3/ Constater qu'il n'existe aucune preuve du début des relations commerciales stables et continues de Bissate avec la société Boussac-Fadini, avant son rachat en 2004 par une filiale du Groupe Pierre Frey.

4/ Constater qu'il n'existe aucune dépendance économique de Bissate vis-à-vis

de Pierre Frey.

En conséquence,

Dire et juger que la rupture des relations commerciales entre Pierre Frey et Bissate n'était pas brutale.

Dire et juger que le début des relations commerciales entre Pierre Frey et Bissate doit être fixé à 2004.

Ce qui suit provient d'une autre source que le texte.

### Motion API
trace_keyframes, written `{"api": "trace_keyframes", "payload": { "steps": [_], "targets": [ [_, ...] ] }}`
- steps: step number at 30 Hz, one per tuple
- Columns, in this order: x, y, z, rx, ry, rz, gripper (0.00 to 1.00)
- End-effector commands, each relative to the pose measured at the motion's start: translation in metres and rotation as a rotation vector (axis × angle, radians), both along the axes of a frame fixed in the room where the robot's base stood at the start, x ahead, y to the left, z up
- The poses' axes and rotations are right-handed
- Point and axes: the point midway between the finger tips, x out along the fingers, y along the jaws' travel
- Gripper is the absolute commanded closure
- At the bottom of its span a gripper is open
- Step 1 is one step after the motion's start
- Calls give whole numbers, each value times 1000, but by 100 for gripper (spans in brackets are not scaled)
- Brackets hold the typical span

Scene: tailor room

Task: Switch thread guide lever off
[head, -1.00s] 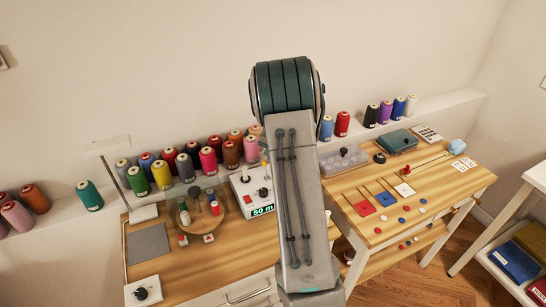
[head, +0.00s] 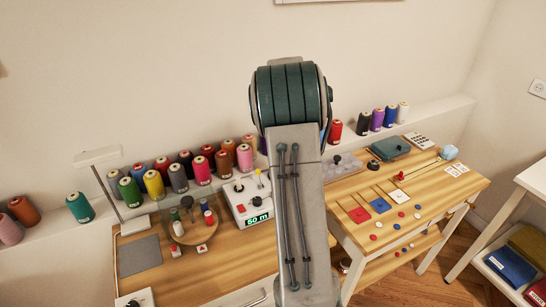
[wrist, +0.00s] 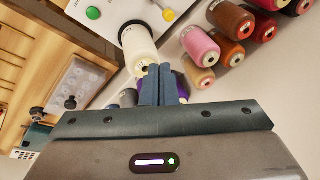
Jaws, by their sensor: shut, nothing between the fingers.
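The white winding machine (head: 243,206) stands on the left table, left of my arm, with a lit green display reading 50 m. A small yellow-tipped lever (head: 258,173) rises from its top; it may be the thread guide lever. In the wrist view, the machine's white panel shows a green button (wrist: 93,13) and the yellow knob (wrist: 168,15) on a short stem. A cream spool (wrist: 140,50) lies just beyond my fingertips in that view. My gripper (wrist: 161,70) is shut and empty, apart from the yellow knob. My arm hides it in the head view.
Thread cones (head: 202,172) line the shelf behind the machine. A round wooden stand (head: 193,230) with small spools and a clear shield is to its left. The right table holds a clear box (head: 343,165), a teal box (head: 390,148) and several buttons.

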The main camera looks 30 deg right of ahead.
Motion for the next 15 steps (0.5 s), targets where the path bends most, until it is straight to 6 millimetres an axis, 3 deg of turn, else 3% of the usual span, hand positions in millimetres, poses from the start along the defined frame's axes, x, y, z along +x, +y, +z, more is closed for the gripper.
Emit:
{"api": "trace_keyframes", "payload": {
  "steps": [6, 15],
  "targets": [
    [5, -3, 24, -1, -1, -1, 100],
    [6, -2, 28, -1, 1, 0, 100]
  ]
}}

Dire et juger que Bissate ne saurait avoir subi de préjudice et la débouter de sa demande de dommages et intérêts à hauteur de 158.334 €.

A titre subsidiaire :

Si, par extraordinaire, la Cour devait considérer que la rupture des relations commerciales

entre Pierre Frey et Bissate est « brutale » :

Dire et juger que le préjudice allégué par Bissate au moyen d'une consultation qu'elle

a commandée, n'est pas justifié.

1/ Constater que le taux de marge brute retenu par Bissate est contesté en ce qu'il ne prend pas en considération les coûts variables ainsi que les coûts fixes exposés par Bissate.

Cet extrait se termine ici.